> _Given task_
Please repeat all of the lines that follow, exactly as written.

> _Available data_
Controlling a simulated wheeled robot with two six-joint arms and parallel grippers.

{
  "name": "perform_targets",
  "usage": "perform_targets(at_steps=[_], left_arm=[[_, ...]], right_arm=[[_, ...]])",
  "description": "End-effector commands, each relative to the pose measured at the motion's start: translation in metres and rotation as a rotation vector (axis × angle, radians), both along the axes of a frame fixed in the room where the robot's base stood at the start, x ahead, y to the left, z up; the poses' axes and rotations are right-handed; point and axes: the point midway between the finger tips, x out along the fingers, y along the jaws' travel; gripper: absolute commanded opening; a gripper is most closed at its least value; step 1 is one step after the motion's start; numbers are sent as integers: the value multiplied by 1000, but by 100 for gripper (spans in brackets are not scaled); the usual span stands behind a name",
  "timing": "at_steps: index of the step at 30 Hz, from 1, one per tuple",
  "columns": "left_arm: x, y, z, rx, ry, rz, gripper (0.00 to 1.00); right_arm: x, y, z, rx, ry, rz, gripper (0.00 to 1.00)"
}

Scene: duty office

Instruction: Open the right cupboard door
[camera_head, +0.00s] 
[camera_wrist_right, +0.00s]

> _Exercise solution_
Controlling a simulated wheeled robot with two six-joint arms and parallel grippers.

{
  "name": "perform_targets",
  "usage": "perform_targets(at_steps=[_], left_arm=[[_, ...]], right_arm=[[_, ...]])",
  "description": "End-effector commands, each relative to the pose measured at the motion's start: translation in metres and rotation as a rotation vector (axis × angle, radians), both along the axes of a frame fixed in the room where the robot's base stood at the start, x ahead, y to the left, z up; the poses' axes and rotations are right-handed; point and axes: the point midway between the finger tips, x out along the fingers, y along the jaws' travel; gripper: absolute commanded opening; a gripper is most closed at its least value; step 1 is one step after the motion's start; numbers are sent as integers: the value multiplied by 1000, but by 100 for gripper (spans in brackets are not scaled); the usual span stands behind a name",
  "timing": "at_steps: index of the step at 30 Hz, from 1, one per tuple",
  "columns": "left_arm: x, y, z, rx, ry, rz, gripper (0.00 to 1.00); right_arm: x, y, z, rx, ry, rz, gripper (0.00 to 1.00)"
}

Scene: duty office

Instruction: Open the right cupboard door
[camera_head, +0.00s] 
[camera_wrist_right, +0.00s]

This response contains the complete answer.